Value-at-Risk Estimation and Backtesting

This example shows how to estimate the value-at-risk (VaR) using three methods and perform a VaR backtesting analysis. The three methods are:

1. Normal distribution

2. Historical simulation

3. Exponential weighted moving average (EWMA)

Value-at-risk is a statistical method that quantifies the risk level associated with a portfolio. The VaR measures the maximum amount of loss over a specified time horizon and at a given confidence level.

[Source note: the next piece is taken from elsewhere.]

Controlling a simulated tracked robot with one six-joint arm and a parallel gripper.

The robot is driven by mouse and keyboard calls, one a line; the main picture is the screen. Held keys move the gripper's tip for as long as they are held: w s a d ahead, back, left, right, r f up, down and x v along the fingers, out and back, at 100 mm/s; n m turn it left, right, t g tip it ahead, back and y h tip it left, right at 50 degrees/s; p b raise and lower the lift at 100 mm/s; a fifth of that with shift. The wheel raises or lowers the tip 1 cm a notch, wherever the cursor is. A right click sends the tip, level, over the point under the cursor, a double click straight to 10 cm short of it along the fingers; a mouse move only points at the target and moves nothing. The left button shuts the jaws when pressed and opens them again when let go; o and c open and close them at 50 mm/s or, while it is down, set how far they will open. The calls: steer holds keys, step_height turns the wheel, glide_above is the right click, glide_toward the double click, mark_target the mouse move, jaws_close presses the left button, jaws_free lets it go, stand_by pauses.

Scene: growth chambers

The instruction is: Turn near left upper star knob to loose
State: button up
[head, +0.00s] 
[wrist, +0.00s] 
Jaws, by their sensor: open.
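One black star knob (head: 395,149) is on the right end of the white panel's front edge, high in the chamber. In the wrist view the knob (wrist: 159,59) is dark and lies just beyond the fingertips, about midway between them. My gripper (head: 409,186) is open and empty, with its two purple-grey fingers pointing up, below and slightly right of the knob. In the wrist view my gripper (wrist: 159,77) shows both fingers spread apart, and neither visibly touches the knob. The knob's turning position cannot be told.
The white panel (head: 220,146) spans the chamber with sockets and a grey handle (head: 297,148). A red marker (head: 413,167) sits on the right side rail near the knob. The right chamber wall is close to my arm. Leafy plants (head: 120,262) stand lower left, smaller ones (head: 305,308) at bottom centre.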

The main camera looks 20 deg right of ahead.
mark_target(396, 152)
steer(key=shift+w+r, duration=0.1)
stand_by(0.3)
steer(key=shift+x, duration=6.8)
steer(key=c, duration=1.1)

Backtesting measures the accuracy of the VaR calculations. Using VaR methods, the loss forecast is calculated and then compared to the actual losses at the end of the next day. The degree of difference between the predicted and actual losses indicates whether the VaR model is underestimating or overestimating the risk. As such, backtesting looks retrospectively at data and helps to assess the VaR model.

The three estimation methods used in this example estimate the VaR at 95% and 99% confidence levels.

Load the Data and Define the Test Window

Load the data. The data used in this example is from a time series of returns on the S&P index from 1993 through 2003.

Returns = tick2ret(sp);
DateReturns = dates(2:end);
SampleSize = length(Returns);

Define the estimation window as 250 trading days. The test window starts on the first day in 1996 and runs through the end of the sample.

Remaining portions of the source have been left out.